Brazilian Love Affairs and Jazz Detours
On reading Geoff Dyer’s But Beautiful
I have just finished a Brazilian compilation cassette for the loveliest of ladies. It’s the perfect summer soundtrack. Gilberto Gil, Joyce, Milton Nascimento, Gal Costa, Nara Leao, Os Mutantes, Caetano Veloso, Tom Ze, and Marcos Valle. And I’m enjoying it so much I might just hang on to it, just so long as you don’t tell on me.

I’ve been listening to and treating myself to little else than Brazilian sounds of late. The one exception was wasting a Foppish fiver each on Lee Morgan and Horace Silver late ‘60s titles. And if the Brazilian love affair has been triggered by reading Caetano Veloso’s Tropical Truths, then the jazz detour is the fault of Geoff Dyer’s But Beautiful.

As music books go, Tropical Truths is just about the best I’ve ever read. Caetano, self-styled pop star intellectual, shoots off at so many different tangents, and it’s hard not to get caught up in his tropicalismo net. His is the sort of story Geoff Dyer could only dream of being a part of. But at least Dyer has the imagination to cast himself in such a position.

I suspect, but haven’t checked, that Dyer has graced Tangents’ pages before now. If he has, I hope it wasn’t with But Beautiful. I would be kicking myself for missing out. For this is a lovely book about jazz, and ostensibly jazz musicians. And ostensibly it’s a series of vignettes starring some of the jazz greats, like Thelonius Monk, Duke Ellington, Ben Webster, Charlie Mingus, Art Pepper, Chet Baker. Sweet short stories, like snapshots of their lives, capturing the grace, madness, pain and poetry of the jazz life. As we imagine it.

And, continuing a recent theme, the book’s current back cover carries an endorsement from Jonathan Lethem, author of this year’s classic book The Fortress Of Solitude, and Go-Betweens fan. Well, it made me buy it.

What Dyer does is inject new life into jazz cliches, like the drinking, the drugs, the delusions, the dementia, the driving, the darkness, the daring, the discrimination, the dues, the dependencies, the distances, the dreaming, the dames. He knows he is covering familiar ground, but he is a virtuoso, and turns in a set of spectacular performances. Occasionally obvious, over familiar, but beautiful.

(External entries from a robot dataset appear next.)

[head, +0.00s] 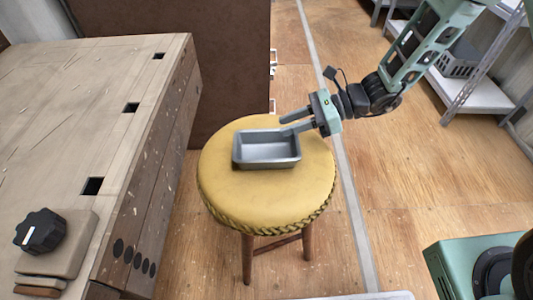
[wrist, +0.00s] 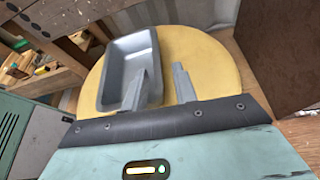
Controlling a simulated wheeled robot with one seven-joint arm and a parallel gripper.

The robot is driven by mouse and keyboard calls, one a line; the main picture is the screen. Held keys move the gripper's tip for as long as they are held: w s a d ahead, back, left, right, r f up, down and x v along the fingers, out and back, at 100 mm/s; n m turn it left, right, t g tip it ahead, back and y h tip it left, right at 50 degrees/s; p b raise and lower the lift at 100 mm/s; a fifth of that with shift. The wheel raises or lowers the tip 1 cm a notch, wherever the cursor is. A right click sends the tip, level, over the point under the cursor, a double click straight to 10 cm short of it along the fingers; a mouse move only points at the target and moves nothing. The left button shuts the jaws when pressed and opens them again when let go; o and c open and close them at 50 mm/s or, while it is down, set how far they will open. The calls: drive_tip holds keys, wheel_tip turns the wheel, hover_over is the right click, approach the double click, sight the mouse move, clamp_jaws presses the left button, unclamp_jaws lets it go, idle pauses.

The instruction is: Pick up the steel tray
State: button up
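The steel tray (head: 266,162) is a grey, rectangular, open-topped pan. It sits upright and empty on the round yellow seat of a stool (head: 235,192). My gripper (head: 287,124) reaches in from the right, at the tray's back right corner. In the wrist view, the tray (wrist: 122,62) lies left of centre on the seat. My gripper's fingers (wrist: 162,70) are apart, with one over the tray's inside and the other outside its near wall. Part of the tray is hidden behind the left finger. I cannot tell whether either finger touches it.
A wooden workbench (head: 85,90) with square holes stands on the left, with a black knob (head: 40,231) on a block at its front. A brown panel (head: 222,60) stands behind the stool. A shelf with a grey crate (head: 459,60) is at the back right.

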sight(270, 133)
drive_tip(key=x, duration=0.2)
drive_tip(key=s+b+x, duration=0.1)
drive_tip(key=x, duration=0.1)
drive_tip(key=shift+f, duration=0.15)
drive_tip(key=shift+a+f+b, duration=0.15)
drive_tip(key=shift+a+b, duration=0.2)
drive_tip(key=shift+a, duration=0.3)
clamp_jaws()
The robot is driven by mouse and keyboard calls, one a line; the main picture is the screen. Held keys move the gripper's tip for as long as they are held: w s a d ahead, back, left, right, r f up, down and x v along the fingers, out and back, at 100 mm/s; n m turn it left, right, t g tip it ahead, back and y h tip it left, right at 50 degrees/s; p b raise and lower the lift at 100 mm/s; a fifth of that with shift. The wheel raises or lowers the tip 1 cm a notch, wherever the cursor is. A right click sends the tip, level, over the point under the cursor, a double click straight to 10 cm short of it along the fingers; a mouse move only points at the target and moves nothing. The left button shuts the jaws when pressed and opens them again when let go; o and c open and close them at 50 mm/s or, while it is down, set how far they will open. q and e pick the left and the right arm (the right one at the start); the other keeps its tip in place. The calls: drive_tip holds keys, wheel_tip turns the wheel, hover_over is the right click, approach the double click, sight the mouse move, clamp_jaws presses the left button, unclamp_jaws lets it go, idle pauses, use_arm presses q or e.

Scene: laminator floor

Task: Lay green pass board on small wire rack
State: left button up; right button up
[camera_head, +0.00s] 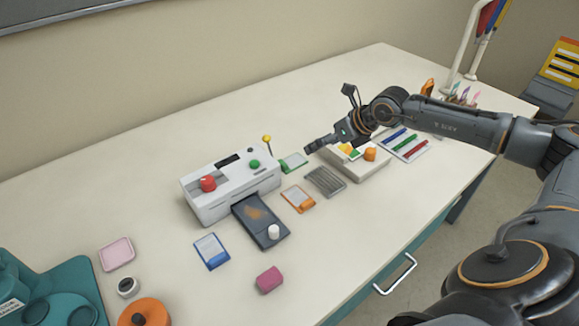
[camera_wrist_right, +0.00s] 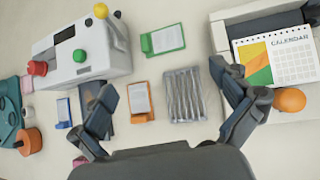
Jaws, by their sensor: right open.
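The green pass board (camera_head: 293,161) lies on the table by the right end of the white laminator, a pale sheet on its face. It also shows at the top middle of the right wrist view (camera_wrist_right: 163,39). The small wire rack (camera_head: 325,181) lies flat and bare on the table, nearer the front edge than the board; it also shows in the right wrist view (camera_wrist_right: 184,95). My right gripper (camera_head: 316,146) is open and empty above the table, near the board and rack, with its fingers spread wide in the wrist view (camera_wrist_right: 163,82). My left gripper is not in view.
The laminator (camera_head: 215,192) has a dark tray (camera_head: 262,222) in front. An orange board (camera_head: 298,198) lies left of the rack and a blue board (camera_head: 211,251) farther left. A calendar box (camera_head: 362,172) stands right of the rack.

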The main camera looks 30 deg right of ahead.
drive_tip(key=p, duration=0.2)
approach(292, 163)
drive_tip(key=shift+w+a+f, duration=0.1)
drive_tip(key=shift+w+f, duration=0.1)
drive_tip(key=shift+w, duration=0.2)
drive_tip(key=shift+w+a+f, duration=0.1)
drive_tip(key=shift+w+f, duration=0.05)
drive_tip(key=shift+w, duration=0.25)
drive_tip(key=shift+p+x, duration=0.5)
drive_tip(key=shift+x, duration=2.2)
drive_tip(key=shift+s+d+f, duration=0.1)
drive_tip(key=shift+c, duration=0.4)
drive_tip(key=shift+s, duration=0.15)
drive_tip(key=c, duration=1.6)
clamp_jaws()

And there will be writers sitting in the sunshine somewhere, listening to a soundtrack of Brazilian magic, kicking themselves that they lack the dedication (yeah, something else beginning with d…) to get themselves together to do something as literary and inspirational with the pop medium they love so. Imagine some less obvious characters caught on film, their sacred souls held up to catch certain hints of light and love. But life’s so hectic, and illuminated thankfully by the likes of Dyer. It’s no wonder another of his more recent books is Yoga For People Who Can’t Be Bothered To Do It. He knows what we’re like. And I really should read that one if I see a copy around.